**WHAT NEEDS TO BE DONE**
Below is a listing; print exactly its lines from the one containing "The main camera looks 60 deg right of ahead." down to the one containing "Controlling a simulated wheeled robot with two", both inclusive, with every picture left out.

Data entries
----
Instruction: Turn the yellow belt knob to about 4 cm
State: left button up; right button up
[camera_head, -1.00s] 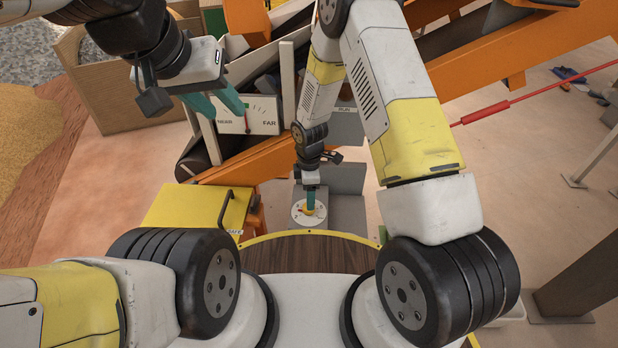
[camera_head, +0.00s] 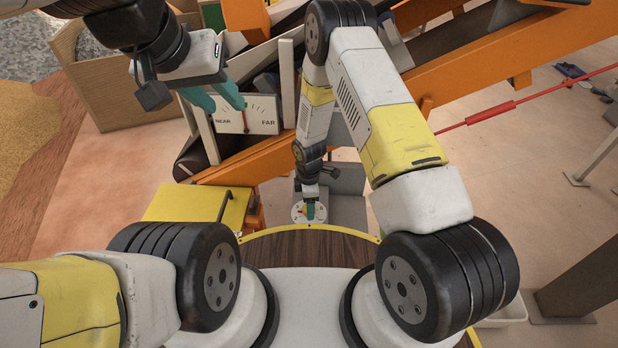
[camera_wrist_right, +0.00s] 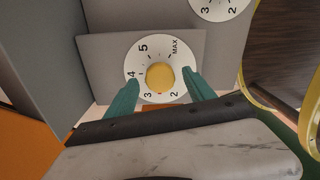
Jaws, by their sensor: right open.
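The yellow belt knob (camera_wrist_right: 159,77) sits in the middle of a white dial (camera_wrist_right: 143,53) marked 2, 3, 4, 5 and MAX. I cannot make out its pointer. In the right wrist view my right gripper (camera_wrist_right: 161,79) is open, its teal fingers on either side of the knob's near half; I cannot tell whether they touch it. In the head view my right gripper (camera_head: 310,210) is over the dial (camera_head: 298,214) and hides most of it.
A second white dial (camera_wrist_right: 219,5) shows at the top of the right wrist view. The orange conveyor frame (camera_head: 260,158) crosses behind. A red rod (camera_head: 490,113) runs at the right.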

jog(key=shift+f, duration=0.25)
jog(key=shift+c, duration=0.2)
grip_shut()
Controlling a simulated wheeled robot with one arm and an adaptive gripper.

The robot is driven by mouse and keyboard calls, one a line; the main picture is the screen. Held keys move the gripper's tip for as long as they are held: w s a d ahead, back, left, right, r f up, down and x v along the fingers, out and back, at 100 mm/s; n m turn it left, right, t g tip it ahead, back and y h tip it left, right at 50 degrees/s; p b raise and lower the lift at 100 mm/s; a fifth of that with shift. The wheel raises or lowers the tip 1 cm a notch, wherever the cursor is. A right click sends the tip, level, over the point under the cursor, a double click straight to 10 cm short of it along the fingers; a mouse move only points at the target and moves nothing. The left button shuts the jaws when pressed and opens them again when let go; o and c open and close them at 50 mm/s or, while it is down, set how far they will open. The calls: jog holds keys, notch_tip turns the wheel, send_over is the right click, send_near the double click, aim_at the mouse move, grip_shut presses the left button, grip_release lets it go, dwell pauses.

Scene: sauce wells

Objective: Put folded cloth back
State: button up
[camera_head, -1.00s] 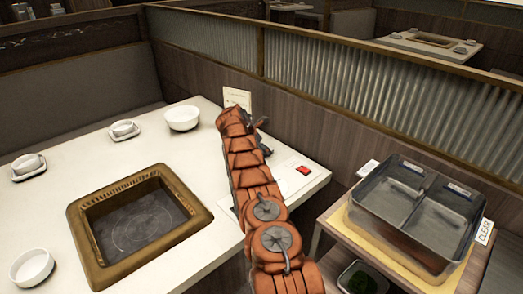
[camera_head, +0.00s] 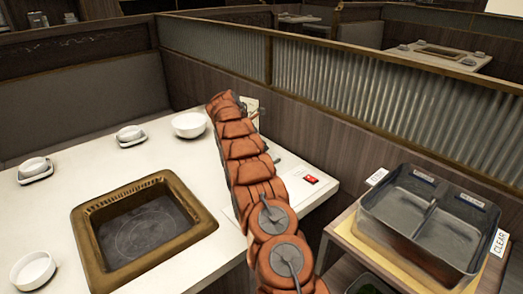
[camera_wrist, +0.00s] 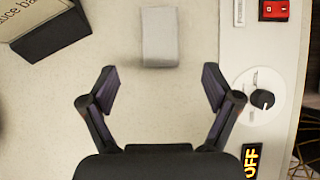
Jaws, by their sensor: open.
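A small pale grey block (camera_wrist: 161,37), which looks like the folded cloth, lies flat on the white table (camera_wrist: 205,25) in the wrist view. My gripper (camera_wrist: 160,80) is open and empty, its two dark fingers spread wide. The block lies just ahead of the fingertips, roughly centred between them and apart from both. In the head view my orange arm hides the block and most of the gripper.
A dark card stand (camera_wrist: 52,35) is left of the block; a red switch (camera_wrist: 274,10) and a dial (camera_wrist: 262,99) are right. The head view shows a grill (camera_head: 145,232), a white bowl (camera_head: 189,125), small dishes, and a divided metal bin (camera_head: 425,215) beside the table.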

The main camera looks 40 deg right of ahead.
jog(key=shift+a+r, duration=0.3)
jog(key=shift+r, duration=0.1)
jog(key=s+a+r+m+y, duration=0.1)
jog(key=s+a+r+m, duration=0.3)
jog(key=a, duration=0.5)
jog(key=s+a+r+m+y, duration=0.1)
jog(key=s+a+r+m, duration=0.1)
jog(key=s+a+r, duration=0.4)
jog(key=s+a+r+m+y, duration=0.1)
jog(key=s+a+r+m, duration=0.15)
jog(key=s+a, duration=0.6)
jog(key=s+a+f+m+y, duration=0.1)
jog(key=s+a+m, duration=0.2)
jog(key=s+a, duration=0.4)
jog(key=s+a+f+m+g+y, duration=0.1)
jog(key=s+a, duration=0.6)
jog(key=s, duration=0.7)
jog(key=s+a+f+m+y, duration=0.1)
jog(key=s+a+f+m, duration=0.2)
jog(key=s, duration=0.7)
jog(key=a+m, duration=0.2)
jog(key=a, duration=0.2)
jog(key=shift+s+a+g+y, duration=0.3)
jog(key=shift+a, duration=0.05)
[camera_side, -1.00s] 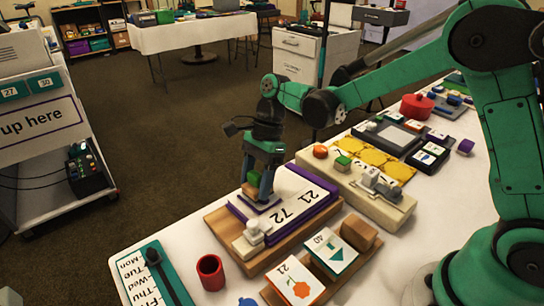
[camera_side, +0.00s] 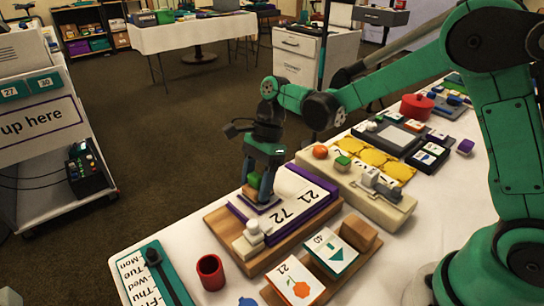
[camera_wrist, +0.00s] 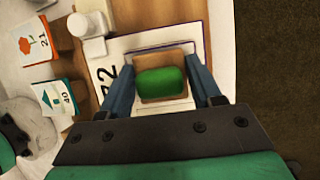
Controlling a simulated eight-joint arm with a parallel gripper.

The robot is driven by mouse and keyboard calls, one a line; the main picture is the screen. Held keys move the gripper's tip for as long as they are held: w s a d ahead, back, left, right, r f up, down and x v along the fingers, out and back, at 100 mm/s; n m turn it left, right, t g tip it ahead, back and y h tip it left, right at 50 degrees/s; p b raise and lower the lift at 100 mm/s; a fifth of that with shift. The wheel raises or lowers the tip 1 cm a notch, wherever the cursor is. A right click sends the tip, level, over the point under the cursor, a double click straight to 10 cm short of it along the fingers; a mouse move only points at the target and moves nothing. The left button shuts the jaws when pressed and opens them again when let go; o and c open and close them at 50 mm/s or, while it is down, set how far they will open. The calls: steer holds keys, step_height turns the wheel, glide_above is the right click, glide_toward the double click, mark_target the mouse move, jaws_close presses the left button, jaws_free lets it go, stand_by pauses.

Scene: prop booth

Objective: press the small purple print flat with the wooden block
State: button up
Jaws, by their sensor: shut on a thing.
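My gripper (camera_side: 260,194) points down over the purple-edged board (camera_side: 318,186) marked 21 and 72. It is shut on the wooden block (camera_wrist: 147,96), a pale brown block with a green top, which also shows in the side view (camera_side: 248,191). In the wrist view the fingers (camera_wrist: 163,72) flank the block on both sides. The small purple print (camera_side: 256,208) shows as a thin purple-edged piece at the foot of the block and fingers.
A white knobbed piece (camera_side: 252,236) stands on the board's near end. A wooden stand with cards (camera_side: 333,251) is close on the right. A red cup (camera_side: 211,272) and a teal-edged weekday board (camera_side: 150,276) are in front. Bare white table lies between them.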

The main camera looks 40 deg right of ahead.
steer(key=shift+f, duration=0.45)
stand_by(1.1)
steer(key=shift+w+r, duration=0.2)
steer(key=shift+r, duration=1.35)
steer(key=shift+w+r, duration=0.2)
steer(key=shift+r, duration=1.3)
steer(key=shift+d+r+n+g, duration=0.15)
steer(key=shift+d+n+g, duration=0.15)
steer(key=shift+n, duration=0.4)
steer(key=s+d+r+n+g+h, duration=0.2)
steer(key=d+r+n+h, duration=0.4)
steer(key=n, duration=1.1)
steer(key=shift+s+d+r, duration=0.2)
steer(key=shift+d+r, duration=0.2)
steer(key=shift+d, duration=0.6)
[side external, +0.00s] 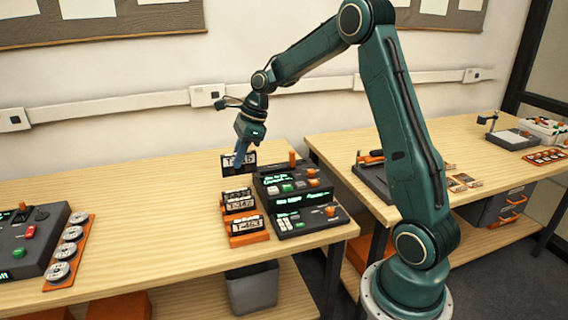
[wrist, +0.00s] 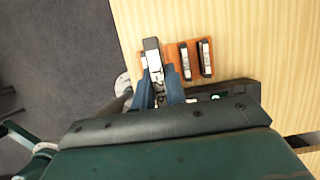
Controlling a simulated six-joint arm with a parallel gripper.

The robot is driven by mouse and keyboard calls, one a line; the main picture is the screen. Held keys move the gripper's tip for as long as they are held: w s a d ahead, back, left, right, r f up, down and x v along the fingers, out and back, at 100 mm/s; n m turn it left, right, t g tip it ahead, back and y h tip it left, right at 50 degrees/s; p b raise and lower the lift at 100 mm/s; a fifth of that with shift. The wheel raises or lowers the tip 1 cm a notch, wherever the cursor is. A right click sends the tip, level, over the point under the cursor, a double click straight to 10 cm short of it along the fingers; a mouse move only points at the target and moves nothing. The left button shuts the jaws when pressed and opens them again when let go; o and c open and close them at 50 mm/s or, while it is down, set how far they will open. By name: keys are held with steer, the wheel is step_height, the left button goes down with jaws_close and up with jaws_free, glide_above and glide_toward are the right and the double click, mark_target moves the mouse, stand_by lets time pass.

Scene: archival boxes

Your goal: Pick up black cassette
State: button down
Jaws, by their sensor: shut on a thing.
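A black cassette with a white label (side external: 228,161) is held upright between the fingers of my gripper (side external: 240,156), above the far end of the orange holder. In the wrist view the held cassette (wrist: 151,52) sits between the blue fingers of my gripper (wrist: 160,90), shut on its edge. Two more black cassettes with white labels, one nearer the front (side external: 245,226) and one behind it (side external: 238,201), stand in the orange holder (side external: 250,239). Both standing cassettes also show in the wrist view (wrist: 205,58), to the right of the held one.
Dark consoles with green displays (side external: 300,205) stand right of the holder, close to my gripper. A control box (side external: 32,238) and an orange tray of round reels (side external: 68,250) sit at the left. The wooden table (side external: 150,215) between them is clear. A grey bin (side external: 252,287) stands below.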

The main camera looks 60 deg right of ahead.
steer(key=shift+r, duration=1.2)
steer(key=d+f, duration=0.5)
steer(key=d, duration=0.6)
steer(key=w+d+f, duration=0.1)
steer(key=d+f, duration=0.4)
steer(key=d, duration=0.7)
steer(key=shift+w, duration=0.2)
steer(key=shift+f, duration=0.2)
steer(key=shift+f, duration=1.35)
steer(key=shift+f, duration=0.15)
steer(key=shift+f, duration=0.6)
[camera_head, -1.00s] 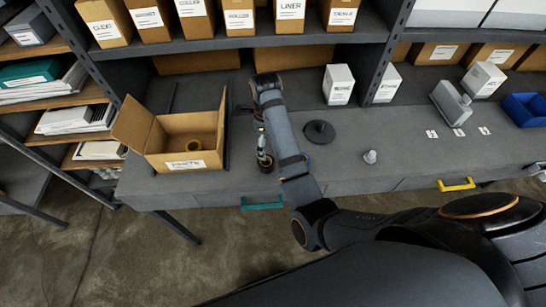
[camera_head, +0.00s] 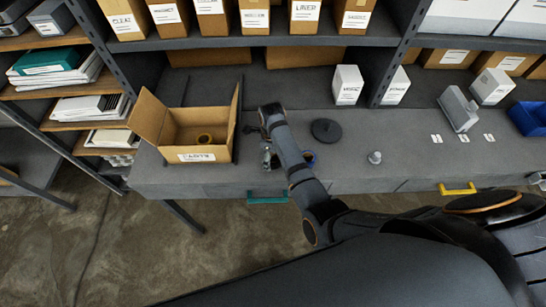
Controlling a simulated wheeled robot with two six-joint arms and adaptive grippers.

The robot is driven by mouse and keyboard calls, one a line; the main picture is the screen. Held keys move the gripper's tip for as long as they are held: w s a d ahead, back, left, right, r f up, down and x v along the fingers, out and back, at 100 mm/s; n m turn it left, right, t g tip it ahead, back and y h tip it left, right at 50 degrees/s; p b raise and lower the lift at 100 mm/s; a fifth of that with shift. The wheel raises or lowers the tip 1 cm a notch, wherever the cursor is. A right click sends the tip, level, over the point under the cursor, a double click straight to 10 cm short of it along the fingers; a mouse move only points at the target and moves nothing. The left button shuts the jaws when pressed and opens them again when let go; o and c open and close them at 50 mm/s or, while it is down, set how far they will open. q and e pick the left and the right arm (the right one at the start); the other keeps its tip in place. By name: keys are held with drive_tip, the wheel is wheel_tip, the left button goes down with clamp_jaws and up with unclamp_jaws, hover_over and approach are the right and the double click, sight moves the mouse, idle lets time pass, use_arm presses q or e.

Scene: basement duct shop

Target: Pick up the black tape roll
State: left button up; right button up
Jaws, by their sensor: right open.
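I cannot clearly make out the black tape roll; the spot under my right gripper is hidden by the gripper and wrist. My right gripper (camera_head: 269,160) is open, low over the front of the grey bench (camera_head: 400,150), just right of the cardboard box. Nothing shows held in it. A flat black round piece (camera_head: 326,130) lies right of my forearm, apart from the gripper; I cannot tell whether it has a hole. My left gripper is not in view.
A small grey cone-like piece (camera_head: 375,157) stands to the right. Shelves with labelled boxes rise behind. The bench between cone and cards is clear.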

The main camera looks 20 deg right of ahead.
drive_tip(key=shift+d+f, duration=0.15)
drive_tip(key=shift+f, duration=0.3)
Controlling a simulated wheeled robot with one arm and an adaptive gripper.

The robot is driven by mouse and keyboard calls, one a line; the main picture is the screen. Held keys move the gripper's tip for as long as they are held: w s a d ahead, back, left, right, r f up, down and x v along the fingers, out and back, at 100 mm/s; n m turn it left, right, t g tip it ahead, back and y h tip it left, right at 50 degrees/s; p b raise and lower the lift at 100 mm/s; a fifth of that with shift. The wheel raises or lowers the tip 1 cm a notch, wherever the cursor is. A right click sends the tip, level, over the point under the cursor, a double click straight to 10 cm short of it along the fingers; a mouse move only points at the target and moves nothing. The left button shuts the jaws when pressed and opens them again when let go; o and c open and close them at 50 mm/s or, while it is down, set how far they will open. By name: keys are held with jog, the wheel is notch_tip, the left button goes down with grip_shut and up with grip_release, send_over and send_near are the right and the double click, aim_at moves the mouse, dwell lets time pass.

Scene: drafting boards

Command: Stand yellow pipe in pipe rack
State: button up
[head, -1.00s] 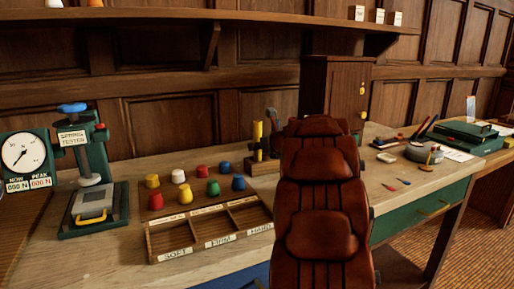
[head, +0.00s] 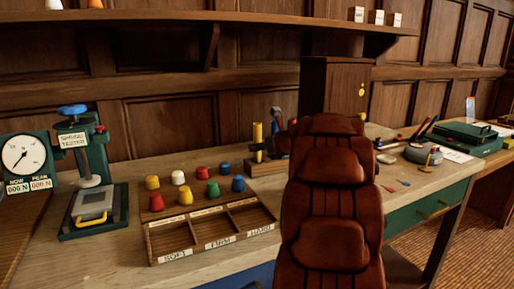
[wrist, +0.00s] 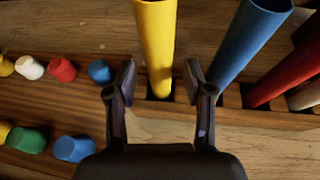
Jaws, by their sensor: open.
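In the wrist view the yellow pipe (wrist: 156,45) stands with its lower end at a dark slot of the wooden pipe rack (wrist: 235,125). My gripper (wrist: 160,78) is open, with one finger on each side of the pipe, and there are gaps between the fingers and the pipe. In the head view the yellow pipe (head: 257,136) stands upright at the left end of the pipe rack (head: 262,168). My arm covers the right part of the rack there and hides most of my gripper.
A blue pipe (wrist: 250,38) and a red pipe (wrist: 285,78) stand to the right in the rack. Several coloured caps (head: 185,195) and a sorting tray (head: 165,258) lie left of it. A spring tester (head: 95,215) stands far left. A wooden cabinet (head: 335,90) is behind.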

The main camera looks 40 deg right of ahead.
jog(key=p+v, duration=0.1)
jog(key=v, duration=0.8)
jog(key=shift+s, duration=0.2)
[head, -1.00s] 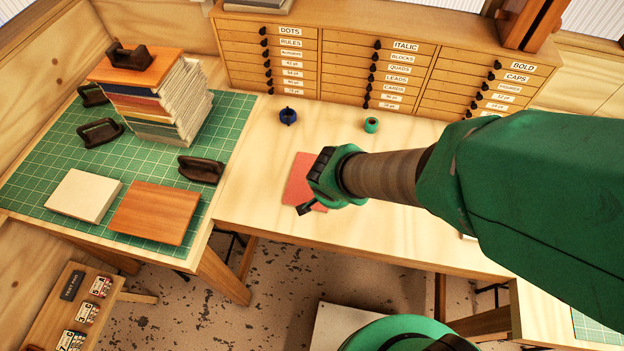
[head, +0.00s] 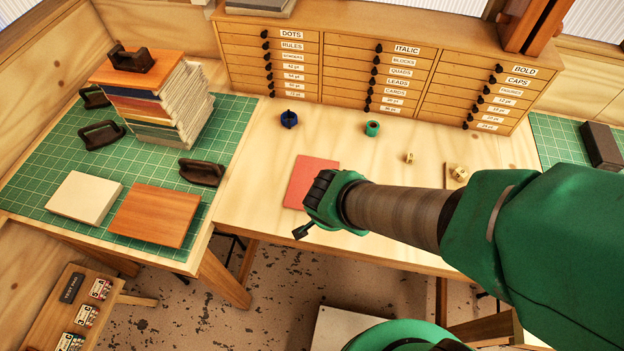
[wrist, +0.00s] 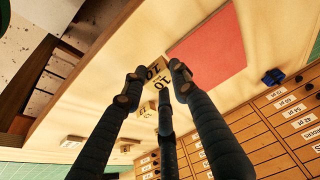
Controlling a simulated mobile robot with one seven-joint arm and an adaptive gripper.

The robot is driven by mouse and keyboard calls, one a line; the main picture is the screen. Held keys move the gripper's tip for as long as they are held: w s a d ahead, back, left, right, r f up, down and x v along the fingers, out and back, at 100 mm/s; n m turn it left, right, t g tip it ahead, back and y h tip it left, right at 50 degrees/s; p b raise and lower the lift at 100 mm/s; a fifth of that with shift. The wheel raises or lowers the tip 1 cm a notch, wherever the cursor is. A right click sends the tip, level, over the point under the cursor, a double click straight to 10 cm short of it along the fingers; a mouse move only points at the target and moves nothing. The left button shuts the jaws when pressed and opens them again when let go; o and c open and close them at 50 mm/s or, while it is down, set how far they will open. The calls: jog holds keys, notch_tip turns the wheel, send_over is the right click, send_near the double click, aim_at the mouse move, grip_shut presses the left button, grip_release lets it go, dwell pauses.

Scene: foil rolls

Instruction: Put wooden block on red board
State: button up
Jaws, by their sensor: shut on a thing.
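The red board (head: 311,178) lies flat on the pale wooden bench; in the wrist view it (wrist: 207,48) is to the upper right of the fingertips. My gripper (wrist: 156,82) is shut on a wooden block (wrist: 157,70) marked 10, gripped between the fingertips. In the head view my gripper (head: 318,205) is over the board's lower right edge and covers part of it; the held block is hidden there. I cannot tell its height above the bench.
A small wooden block (head: 409,157) and a second one (head: 459,172) stand on the bench to the right. A blue roll (head: 289,119) and a green roll (head: 372,128) stand behind the board. Drawer cabinets (head: 375,65) line the back.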

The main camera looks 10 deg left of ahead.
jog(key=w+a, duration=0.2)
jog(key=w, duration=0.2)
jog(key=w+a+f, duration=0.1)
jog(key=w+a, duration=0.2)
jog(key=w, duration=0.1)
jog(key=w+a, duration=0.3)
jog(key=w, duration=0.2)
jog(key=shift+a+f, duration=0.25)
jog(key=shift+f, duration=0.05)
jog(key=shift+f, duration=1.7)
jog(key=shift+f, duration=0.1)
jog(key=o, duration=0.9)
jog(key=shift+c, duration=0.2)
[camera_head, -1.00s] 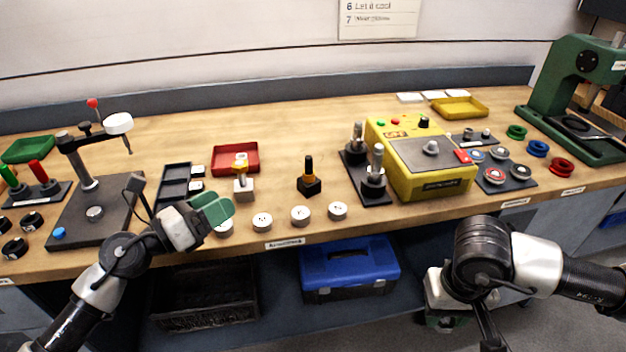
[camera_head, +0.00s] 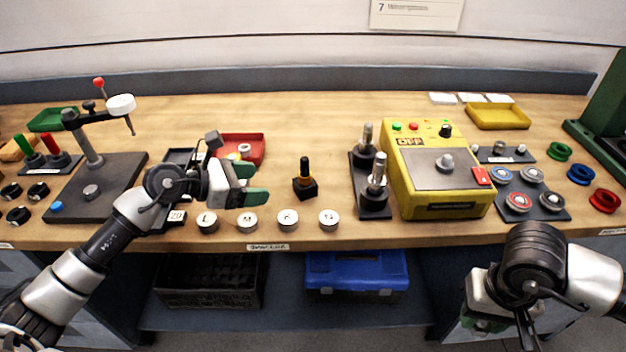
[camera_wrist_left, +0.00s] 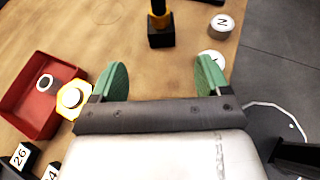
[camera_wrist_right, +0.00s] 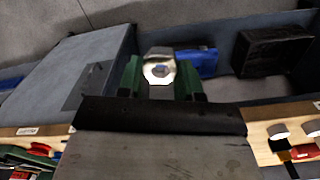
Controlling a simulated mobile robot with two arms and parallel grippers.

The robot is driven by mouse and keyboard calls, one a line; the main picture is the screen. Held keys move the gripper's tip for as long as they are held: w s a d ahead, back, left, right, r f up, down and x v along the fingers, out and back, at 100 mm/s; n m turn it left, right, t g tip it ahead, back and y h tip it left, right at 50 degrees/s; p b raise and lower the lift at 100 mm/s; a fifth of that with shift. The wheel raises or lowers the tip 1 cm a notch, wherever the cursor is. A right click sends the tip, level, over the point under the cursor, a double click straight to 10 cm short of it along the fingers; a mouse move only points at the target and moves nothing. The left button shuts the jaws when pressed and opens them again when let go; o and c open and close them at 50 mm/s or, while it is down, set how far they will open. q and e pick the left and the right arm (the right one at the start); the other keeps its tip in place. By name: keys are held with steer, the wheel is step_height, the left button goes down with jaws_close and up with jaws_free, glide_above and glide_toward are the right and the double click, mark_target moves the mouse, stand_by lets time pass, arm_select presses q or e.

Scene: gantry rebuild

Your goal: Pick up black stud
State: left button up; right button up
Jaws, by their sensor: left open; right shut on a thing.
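A black upright stud (camera_head: 305,167) with an orange-yellow collar stands in a square black block (camera_head: 305,188) near the middle of the bench. In the left wrist view the black block (camera_wrist_left: 161,38) lies ahead of the fingers, roughly between their lines, and the stud's top is cut off by the frame. My left gripper (camera_head: 250,184) is open and empty, to the left of the stud and apart from it. My right gripper (camera_wrist_right: 160,78) is shut on a silver metal piece (camera_wrist_right: 158,68), held low in front of the bench.
White lettered discs (camera_head: 288,219) line the front edge. A red tray (camera_head: 240,139) and a yellow-collared piece (camera_wrist_left: 72,97) are beside my left gripper. Right of the stud stands a dark plate with metal posts (camera_head: 376,185), then a yellow machine (camera_head: 436,205).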

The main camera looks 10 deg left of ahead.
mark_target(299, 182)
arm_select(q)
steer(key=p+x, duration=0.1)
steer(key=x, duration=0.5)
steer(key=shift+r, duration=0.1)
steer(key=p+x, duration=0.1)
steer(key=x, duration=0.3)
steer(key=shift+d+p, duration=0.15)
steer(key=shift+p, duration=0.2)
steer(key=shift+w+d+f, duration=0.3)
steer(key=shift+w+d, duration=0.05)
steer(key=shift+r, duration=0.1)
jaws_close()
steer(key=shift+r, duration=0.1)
----
**WRITTEN ANSWER**
The main camera looks 60 deg right of ahead.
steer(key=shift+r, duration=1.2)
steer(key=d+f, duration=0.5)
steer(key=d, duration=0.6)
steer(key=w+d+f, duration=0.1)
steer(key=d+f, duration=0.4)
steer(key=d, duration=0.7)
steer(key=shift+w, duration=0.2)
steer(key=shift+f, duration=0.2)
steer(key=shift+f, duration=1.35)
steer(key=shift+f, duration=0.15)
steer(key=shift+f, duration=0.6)
[camera_head, -1.00s] 
[camera_head, +0.00s] 
Controlling a simulated wheeled robot with two six-joint arms and adaptive grippers.

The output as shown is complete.